- [Recorded information]
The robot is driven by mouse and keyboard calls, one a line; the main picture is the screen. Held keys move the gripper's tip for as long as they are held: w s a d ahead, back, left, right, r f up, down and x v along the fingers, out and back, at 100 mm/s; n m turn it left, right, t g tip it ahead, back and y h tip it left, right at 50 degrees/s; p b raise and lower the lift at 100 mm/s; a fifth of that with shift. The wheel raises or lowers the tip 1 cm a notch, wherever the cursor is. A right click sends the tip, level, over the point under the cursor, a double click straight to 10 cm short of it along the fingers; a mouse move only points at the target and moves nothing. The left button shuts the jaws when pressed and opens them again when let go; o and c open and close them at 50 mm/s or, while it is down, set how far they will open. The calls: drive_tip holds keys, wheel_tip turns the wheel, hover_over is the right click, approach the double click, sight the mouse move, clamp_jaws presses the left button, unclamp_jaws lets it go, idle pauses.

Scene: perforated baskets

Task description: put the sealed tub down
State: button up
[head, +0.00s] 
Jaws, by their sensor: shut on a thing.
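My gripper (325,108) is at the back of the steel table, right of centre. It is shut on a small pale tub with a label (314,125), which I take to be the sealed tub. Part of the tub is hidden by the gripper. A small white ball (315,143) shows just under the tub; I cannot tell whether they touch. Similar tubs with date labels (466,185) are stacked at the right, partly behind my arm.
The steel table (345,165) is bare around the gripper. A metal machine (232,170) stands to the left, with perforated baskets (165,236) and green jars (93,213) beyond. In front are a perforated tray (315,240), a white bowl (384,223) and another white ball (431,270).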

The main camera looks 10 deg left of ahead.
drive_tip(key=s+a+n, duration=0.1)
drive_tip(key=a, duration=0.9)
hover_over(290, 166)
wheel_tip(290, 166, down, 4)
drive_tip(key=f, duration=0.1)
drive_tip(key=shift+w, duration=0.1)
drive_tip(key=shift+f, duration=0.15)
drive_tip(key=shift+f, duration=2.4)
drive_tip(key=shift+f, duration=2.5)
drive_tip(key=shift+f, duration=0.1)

- [Exercise details] Copy out the full listing exactly.

- [Answer in full]
The robot is driven by mouse and keyboard calls, one a line; the main picture is the screen. Held keys move the gripper's tip for as long as they are held: w s a d ahead, back, left, right, r f up, down and x v along the fingers, out and back, at 100 mm/s; n m turn it left, right, t g tip it ahead, back and y h tip it left, right at 50 degrees/s; p b raise and lower the lift at 100 mm/s; a fifth of that with shift. The wheel raises or lowers the tip 1 cm a notch, wherever the cursor is. A right click sends the tip, level, over the point under the cursor, a double click straight to 10 cm short of it along the fingers; a mouse move only points at the target and moves nothing. The left button shuts the jaws when pressed and opens them again when let go; o and c open and close them at 50 mm/s or, while it is down, set how far they will open. The calls: drive_tip holds keys, wheel_tip turns the wheel, hover_over is the right click, approach the double click, sight the mouse move, clamp_jaws presses the left button, unclamp_jaws lets it go, idle pauses.

Scene: perforated baskets

Task description: put the sealed tub down
State: button up
[head, +0.00s] 
Jaws, by their sensor: shut on a thing.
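My gripper (325,108) is at the back of the steel table, right of centre. It is shut on a small pale tub with a label (314,125), which I take to be the sealed tub. Part of the tub is hidden by the gripper. A small white ball (315,143) shows just under the tub; I cannot tell whether they touch. Similar tubs with date labels (466,185) are stacked at the right, partly behind my arm.
The steel table (345,165) is bare around the gripper. A metal machine (232,170) stands to the left, with perforated baskets (165,236) and green jars (93,213) beyond. In front are a perforated tray (315,240), a white bowl (384,223) and another white ball (431,270).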

The main camera looks 10 deg left of ahead.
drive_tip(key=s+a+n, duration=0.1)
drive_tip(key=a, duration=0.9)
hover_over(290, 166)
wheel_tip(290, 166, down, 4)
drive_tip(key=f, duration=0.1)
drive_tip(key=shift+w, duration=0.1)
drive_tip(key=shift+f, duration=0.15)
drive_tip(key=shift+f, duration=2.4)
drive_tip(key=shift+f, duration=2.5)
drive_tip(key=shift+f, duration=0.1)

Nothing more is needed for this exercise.